Notable Stat: Two games into his career, Nick Freeland has already put himself into the IU record books. His three field goals in a game ties him for fifth in school history. Only three IU kickers have ever kicked four in a game – Austin Starr (once), Andy Payne (twice) and Chris Gartner (twice).

Overall – A-
The 13 penalties for 106 yards is a concern for the Hoosiers, but there was a lot more to be happy about than concerned about Saturday afternoon. Indiana ran the ball on offense, stopped the run on defense, and largely eliminated the big play from Western Michigan's arsenal.

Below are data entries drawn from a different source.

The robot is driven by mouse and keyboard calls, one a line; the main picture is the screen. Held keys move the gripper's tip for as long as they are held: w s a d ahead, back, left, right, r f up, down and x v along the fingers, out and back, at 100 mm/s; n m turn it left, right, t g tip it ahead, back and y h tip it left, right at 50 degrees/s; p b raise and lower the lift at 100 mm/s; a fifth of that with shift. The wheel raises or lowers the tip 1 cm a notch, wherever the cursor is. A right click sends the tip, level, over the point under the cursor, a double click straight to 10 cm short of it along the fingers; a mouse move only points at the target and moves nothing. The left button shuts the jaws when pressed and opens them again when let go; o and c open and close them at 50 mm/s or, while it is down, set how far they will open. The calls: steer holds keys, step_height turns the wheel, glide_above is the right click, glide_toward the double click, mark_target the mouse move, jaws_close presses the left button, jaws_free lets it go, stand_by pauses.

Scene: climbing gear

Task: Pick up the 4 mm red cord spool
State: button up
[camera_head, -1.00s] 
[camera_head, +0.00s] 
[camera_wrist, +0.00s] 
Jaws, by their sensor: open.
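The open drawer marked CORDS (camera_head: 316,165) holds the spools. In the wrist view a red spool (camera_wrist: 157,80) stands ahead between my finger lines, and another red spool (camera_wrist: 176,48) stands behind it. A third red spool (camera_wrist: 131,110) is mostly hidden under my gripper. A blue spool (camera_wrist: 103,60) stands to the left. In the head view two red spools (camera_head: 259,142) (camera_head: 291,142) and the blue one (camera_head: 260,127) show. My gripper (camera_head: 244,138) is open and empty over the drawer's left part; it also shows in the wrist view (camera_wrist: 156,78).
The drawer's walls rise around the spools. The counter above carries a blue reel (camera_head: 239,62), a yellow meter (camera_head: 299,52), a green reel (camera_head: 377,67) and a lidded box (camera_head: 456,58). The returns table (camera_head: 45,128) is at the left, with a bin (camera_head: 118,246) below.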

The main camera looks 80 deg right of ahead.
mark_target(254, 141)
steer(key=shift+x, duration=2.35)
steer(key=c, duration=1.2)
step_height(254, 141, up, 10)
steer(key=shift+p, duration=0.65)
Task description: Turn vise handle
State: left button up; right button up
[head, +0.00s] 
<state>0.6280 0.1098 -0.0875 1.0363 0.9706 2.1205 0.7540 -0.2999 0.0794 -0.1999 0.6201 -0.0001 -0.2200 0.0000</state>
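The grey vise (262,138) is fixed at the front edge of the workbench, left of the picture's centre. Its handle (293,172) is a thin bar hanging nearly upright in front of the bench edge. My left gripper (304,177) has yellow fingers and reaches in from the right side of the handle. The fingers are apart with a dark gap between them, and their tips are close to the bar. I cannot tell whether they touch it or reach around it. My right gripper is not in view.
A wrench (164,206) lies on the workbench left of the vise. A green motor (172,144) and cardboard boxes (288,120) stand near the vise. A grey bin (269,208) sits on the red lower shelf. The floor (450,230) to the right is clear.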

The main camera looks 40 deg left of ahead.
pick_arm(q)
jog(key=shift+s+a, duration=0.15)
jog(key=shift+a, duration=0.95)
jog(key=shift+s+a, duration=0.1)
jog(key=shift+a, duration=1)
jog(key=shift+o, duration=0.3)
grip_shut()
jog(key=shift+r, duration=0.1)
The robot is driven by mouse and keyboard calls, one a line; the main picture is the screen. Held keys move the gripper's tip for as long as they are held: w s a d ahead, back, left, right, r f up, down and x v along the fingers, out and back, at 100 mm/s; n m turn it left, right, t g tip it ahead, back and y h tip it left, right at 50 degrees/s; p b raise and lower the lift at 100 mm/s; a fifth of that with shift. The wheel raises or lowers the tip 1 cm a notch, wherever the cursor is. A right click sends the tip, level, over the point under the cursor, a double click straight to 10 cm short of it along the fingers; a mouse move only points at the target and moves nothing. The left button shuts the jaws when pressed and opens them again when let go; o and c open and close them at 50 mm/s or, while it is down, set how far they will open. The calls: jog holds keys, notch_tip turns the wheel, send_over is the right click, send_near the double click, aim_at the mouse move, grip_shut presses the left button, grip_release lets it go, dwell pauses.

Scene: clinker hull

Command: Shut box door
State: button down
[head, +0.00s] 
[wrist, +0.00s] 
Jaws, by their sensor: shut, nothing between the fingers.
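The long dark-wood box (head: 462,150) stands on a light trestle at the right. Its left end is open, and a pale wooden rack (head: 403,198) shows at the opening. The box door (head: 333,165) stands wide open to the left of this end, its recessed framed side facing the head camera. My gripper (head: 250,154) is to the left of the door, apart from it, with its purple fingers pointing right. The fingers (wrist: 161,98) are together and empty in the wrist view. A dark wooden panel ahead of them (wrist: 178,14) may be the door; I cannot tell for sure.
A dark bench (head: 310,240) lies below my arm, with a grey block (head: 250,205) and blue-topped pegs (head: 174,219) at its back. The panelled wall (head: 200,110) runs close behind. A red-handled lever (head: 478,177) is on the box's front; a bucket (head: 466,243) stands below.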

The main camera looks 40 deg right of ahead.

Indiana also came up with a huge play defensively in the fourth quarter to preserve the win, which is huge for the Hoosiers moving forward. After all, Indiana doesn't figure to be blowing out too many teams as the schedule gets more difficult. When one looks at the fact that Central Michigan beat Michigan State Saturday and Eastern Michigan took Northwestern to the final gun as well, any win against a quality Mid-America Conference team should be reviewed as an excellent performance. That's what Indiana turned in during its 23-19 victory.